Road was manageable up to certain distance. Soon it turns into a dirt road and very bumpy. Changla mountain climb-up and climb-down is very treacherous. I saw at least 3 cars and a military truck laying belly up in the valleys down below. Climbs are not steep but road is broken with ice and melting snow all along the length of the mountain. Changla is the highest motorable road in the world. If vehicle slips or skid it is the end of life. There is no barrier. Road is angled toward wrong side and end is eminent due narrowness and slippery conditions. It is impossible to cross it in winter. Even during July, road has black ice.

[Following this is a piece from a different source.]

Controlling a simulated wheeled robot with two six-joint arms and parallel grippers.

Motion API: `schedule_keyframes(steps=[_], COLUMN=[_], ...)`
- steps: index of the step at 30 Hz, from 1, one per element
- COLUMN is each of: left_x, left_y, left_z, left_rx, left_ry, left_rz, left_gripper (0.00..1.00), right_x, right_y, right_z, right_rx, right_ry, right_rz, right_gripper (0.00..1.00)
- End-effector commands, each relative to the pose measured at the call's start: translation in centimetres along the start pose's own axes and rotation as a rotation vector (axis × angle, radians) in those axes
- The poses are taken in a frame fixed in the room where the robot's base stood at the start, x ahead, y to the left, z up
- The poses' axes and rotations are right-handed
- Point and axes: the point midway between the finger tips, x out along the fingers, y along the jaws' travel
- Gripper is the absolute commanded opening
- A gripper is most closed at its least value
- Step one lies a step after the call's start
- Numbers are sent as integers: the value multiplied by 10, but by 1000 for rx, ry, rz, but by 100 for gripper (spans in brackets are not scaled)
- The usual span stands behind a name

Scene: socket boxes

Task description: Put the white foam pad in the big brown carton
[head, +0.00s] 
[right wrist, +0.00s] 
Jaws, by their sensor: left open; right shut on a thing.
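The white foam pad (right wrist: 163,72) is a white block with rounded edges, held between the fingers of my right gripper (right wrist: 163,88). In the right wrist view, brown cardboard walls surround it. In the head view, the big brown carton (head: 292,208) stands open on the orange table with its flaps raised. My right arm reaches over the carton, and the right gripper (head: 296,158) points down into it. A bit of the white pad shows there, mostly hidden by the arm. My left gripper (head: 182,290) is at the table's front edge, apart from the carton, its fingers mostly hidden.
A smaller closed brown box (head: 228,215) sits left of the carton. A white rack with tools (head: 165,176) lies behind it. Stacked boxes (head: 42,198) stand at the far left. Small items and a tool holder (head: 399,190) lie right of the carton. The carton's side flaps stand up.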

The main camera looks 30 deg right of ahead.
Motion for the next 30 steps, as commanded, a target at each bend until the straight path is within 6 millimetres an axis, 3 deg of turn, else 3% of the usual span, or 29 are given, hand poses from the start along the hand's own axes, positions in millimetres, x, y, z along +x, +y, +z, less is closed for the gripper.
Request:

My suggestion is try to cross Changla between 12 noon and 5 pm when ice melts due to sun or if there is enough sun. Salt would be helpful but BRO (who maintains these road) lacks the resource or the knowledge.
We reached Papong lake by 11am. It is breath taking beauty. Lake is blue as the sky and surrounding snow clad mountain is the icing on the cake. Lake is shared between Tibet(now china) and India. More than 60 percent of the lake is in Tibet.
There is 6 minute Yak or Pony ride within the perimeters of the lake. It cost 150 Rs. Yaks are so docile and friendly they walk in pairs and wait for each other.
Bollywood has its charm in Papong and its area; Jab tak he Jan, Sharok khan and of course 3 idiots made a lasting impression and promotion of these area and the lake. Photo shots on bike, chair and costumes are one time opportunity for lucky few who dare to visit this lake.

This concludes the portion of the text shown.